One of my favorite books as a young man was Simon Bondʼs ʻ101 uses for a Dead Catʼ. First published in 1981, it sold over 2 million copies in 20 countries. The collection of macabre cartoons give suggestions to a question that plagued humans for centuries: ʻWhat do you do with a dead cat?ʼ It depicted bodies of cats being used for various purposes, like doormats or pencil sharpeners.
With the advent of the 2010 Soccer World Cup, South Africaʼs contribution to the headlines was an annoying plastic trumpet, the Vuvuzela, that could wake the dead. Most people, like myself, immediately thought of a way to recycle the plaguing little souvenir by threatening to bury it in a very undesirable place.
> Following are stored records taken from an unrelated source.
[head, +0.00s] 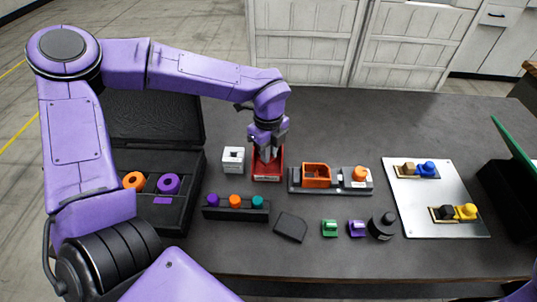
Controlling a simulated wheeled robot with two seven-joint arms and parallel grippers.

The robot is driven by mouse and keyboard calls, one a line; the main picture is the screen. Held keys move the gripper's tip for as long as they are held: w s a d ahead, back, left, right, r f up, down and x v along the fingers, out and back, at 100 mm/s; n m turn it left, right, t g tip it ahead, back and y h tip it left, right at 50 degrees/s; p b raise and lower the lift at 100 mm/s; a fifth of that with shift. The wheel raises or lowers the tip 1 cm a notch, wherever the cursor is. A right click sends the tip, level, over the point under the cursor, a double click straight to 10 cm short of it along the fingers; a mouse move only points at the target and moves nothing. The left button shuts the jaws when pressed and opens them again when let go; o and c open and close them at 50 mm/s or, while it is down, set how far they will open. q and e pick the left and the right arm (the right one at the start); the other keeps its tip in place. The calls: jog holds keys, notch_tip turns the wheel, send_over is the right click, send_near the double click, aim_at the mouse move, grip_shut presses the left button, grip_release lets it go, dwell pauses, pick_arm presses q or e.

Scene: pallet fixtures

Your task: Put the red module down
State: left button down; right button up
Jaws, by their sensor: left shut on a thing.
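The red module (268,172) is a red block at the middle of the dark table, between a white cube and a grey fixture. My left gripper (267,152) points down from above and is shut on the red module's upper part. Its fingers hide some of the module's top. The module's base is at or very close to the table; I cannot tell whether it touches. My right gripper is not in view.
A white cube (233,160) stands close left of the module. The grey fixture (328,188) holding orange parts is close right. A dark rack (236,214) with coloured knobs is in front. A silver plate (435,200) lies right. The table behind the module is clear.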

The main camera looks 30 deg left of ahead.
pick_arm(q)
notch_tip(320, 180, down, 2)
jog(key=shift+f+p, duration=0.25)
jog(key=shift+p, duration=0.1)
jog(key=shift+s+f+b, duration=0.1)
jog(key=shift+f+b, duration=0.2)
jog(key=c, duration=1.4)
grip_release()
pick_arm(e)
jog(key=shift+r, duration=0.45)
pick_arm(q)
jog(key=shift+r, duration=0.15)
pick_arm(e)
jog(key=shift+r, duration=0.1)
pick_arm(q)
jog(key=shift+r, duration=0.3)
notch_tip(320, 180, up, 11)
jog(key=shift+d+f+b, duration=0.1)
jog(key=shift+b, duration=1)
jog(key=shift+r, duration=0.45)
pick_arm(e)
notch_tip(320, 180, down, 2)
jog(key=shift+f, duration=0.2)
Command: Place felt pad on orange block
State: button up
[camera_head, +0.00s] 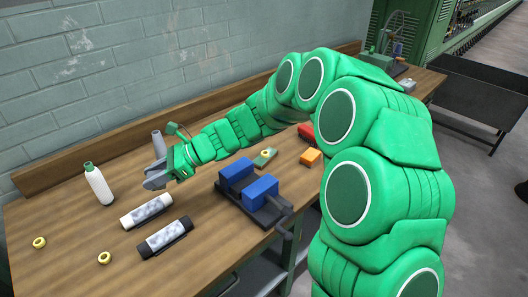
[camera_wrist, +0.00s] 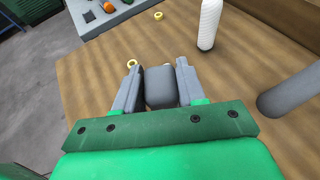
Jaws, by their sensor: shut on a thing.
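My gripper (camera_head: 158,178) is above the left part of the wooden bench. In the wrist view my gripper (camera_wrist: 158,88) has its two grey fingers on either side of a grey, rounded block-like pad (camera_wrist: 160,88), the felt pad, and is shut on it. In the head view the pad cannot be told apart from the fingers. The orange block (camera_head: 311,157) sits on the bench right of the blue-jawed vise, well to the right of my gripper and close to my arm. It does not show in the wrist view.
A white bottle (camera_head: 98,184) and a grey cylinder (camera_head: 158,145) stand near my gripper. The blue-jawed vise (camera_head: 235,174) and a green block (camera_head: 265,158) stand between gripper and orange block. Yellow rings (camera_head: 104,257) lie front left.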

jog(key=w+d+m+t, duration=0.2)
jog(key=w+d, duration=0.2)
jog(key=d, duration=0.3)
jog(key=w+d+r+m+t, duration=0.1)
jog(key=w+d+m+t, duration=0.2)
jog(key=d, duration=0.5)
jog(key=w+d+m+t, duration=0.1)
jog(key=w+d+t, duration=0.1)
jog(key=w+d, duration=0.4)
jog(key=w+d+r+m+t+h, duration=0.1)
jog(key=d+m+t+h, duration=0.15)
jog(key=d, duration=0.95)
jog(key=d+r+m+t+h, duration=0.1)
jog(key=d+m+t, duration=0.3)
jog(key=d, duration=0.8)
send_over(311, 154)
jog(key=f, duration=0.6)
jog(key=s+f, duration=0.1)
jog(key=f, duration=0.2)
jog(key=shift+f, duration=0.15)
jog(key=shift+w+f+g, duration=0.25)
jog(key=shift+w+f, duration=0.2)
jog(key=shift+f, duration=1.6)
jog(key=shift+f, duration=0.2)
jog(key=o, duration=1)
The only question was should it go in thin side first, thick side first, or sideways.
Forgotten by most by now, the Vuvuzela has found found its final resting place in bargain bins in souvenir shops, covered in dust between other memorabilia, or for the more eco-conscious citizens, dutifully deposited in a recycling bin.
A strange quirk of mine to try find the good in anything bad, my Vuvuzela ended up in my studio. The pleasing curve of the design translates well into elegantly shaped necks for classical vases. Textured slabs of clay are pressed into basic shaped casting moulds, trimmings of clay are pressed into classically inspired sprigmoulds which are used for feet and extra embellishments. The Vuvuzela is then covered with dampened strips of newsprint (as the wet clay would adhere to plastic) and torn strips of clay is then formed around it. Once the piece reached the desired hardness, the Vuvuzela is removed, pieces are assembled into an elegant vase. The final piece is then treated by decorating it in the same manner as my current body of work. As themes change, so will the decoration, evolving the look continuously.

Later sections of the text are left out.